HOSTNAME=$(hostname)
{
echo "Service Failure Alert"
echo "===================="
echo "Service: $SERVICE"
echo "Hostname: $HOSTNAME"
echo "Time: $(date)"
echo ""
echo "Status:"
systemctl status "$SERVICE" --no-pager -l
echo ""
echo "Recent Logs:"
journalctl -u "$SERVICE" -n 50 --no-pager
} | mail -s "CRITICAL: $SERVICE failed on $HOSTNAME" "$EMAIL"
sudo chmod +x /usr/local/bin/send-service-alert.sh
Add to service configuration:
sudo systemctl edit nginx
[Unit]
OnFailure=service-alert@%n.service
sudo systemctl daemon-reload
Performance Monitoring
Benchmark Service Startup
# Analyze service startup time
systemd-analyze blame | grep nginx
# Show critical chain
systemd-analyze critical-chain nginx.service
# Plot boot chart (requires graphviz)
systemd-analyze plot > boot.svg
Monitor Service Performance
#!/bin/bash
# service-performance.sh - Track service performance metrics
SERVICE="$1"
if [ -z "$SERVICE" ]; then
echo "Usage: $0 <service-name>"
exit 1
fi
echo "Performance Metrics for $SERVICE"
echo "================================="
# Startup time
STARTUP_TIME=$(systemd-analyze blame | grep "$SERVICE" | awk '{print $1}')

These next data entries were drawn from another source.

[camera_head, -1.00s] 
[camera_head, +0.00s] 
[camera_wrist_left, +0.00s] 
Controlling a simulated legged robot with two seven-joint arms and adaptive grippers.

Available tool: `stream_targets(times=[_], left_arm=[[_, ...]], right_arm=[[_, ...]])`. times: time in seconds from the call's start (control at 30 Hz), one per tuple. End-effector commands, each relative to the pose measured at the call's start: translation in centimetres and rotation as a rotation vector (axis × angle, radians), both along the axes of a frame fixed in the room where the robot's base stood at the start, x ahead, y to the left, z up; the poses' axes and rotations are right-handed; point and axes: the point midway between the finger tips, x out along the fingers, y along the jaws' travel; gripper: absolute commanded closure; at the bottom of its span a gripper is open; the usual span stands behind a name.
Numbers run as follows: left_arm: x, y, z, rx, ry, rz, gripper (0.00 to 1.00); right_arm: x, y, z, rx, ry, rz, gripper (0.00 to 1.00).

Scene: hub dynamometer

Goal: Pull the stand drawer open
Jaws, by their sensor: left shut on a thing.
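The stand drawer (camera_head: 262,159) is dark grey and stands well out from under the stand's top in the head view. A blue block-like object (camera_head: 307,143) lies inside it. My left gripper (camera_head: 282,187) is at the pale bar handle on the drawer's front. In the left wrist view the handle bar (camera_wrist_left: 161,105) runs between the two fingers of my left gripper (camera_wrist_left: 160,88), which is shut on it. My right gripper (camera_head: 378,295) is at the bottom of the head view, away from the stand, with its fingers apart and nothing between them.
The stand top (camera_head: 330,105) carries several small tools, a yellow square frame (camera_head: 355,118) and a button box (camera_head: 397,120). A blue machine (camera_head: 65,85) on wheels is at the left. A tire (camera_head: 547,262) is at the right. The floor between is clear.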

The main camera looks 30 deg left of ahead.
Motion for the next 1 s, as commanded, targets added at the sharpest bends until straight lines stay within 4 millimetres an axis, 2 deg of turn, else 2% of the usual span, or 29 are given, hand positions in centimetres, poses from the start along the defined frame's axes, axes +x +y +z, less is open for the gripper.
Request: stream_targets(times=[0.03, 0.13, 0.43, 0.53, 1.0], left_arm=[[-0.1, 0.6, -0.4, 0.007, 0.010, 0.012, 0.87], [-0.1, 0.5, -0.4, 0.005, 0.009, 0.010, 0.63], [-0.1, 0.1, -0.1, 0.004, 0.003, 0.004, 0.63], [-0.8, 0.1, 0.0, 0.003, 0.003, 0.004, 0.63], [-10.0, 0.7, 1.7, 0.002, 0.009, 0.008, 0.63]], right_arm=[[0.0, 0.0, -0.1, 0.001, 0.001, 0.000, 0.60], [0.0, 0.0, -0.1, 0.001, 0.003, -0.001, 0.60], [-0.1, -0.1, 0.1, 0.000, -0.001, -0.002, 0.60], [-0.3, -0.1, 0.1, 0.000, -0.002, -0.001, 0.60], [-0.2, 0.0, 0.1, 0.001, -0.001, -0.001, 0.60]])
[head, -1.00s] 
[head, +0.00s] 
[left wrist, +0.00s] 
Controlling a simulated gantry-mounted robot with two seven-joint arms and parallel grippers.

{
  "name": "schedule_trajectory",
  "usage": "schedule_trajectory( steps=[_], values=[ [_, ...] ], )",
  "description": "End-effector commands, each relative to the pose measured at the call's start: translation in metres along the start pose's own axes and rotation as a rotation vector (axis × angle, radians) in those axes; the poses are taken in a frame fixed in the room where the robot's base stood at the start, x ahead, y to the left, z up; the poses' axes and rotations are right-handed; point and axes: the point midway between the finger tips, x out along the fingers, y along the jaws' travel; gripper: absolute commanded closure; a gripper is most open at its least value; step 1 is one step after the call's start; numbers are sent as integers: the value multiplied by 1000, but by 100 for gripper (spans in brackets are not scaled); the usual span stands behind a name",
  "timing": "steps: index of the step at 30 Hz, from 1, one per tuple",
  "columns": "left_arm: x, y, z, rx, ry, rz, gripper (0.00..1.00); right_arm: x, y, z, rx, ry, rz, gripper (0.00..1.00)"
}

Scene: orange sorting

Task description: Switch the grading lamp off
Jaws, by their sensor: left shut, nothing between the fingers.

echo "Startup Time: $STARTUP_TIME"
# Memory usage
MEM=$(systemctl show "$SERVICE" -p MemoryCurrent | cut -d= -f2)
if [ "$MEM" != "[not set]" ]; then
MEM_MB=$(echo "scale=2; $MEM/1024/1024" | bc)
echo "Memory Usage: ${MEM_MB} MB"
fi
# CPU time
CPU=$(systemctl show "$SERVICE" -p CPUUsageNSec | cut -d= -f2)
if [ "$CPU" != "[not set]" ]; then
CPU_SEC=$(echo "scale=2; $CPU/1000000000" | bc)
echo "CPU Time: ${CPU_SEC}s"
fi
# Tasks
TASKS=$(systemctl show "$SERVICE" -p TasksCurrent | cut -d= -f2)
echo "Active Tasks: $TASKS"
# File descriptors
FD=$(systemctl show "$SERVICE" -p FileDescriptorCount | cut -d= -f2)
echo "Open FDs: $FD"
Conclusion
systemd provides comprehensive built-in monitoring capabilities that enable effective service management without requiring external monitoring tools. By mastering systemd's monitoring features, you can track service health, detect failures, analyze resource usage, and automate remediation directly from the Linux command line.
Key takeaways:
- Built-in monitoring - systemd tracks extensive service metrics natively
- Resource tracking - Monitor CPU, memory, and other resources per service
- Automatic restart - Configure intelligent restart policies for resilience
- Journal integration - Unified logging with powerful filtering and search
- Dependency awareness - Monitor and manage service dependencies
Best practices:
- Configure appropriate restart policies for each service type
- Monitor failed services regularly
- Implement alerting for critical service failures
- Track resource usage to identify performance issues
- Use journalctl for centralized log analysis
- Document service dependencies
- Automate routine monitoring tasks
- Integrate with external monitoring for comprehensive coverage
While systemd provides excellent built-in monitoring, consider complementing it with dedicated monitoring solutions like Prometheus, Nagios, or Zabbix for historical metrics, advanced alerting, and distributed monitoring across multiple servers. systemd's monitoring capabilities form the foundation for effective service management in modern Linux infrastructure.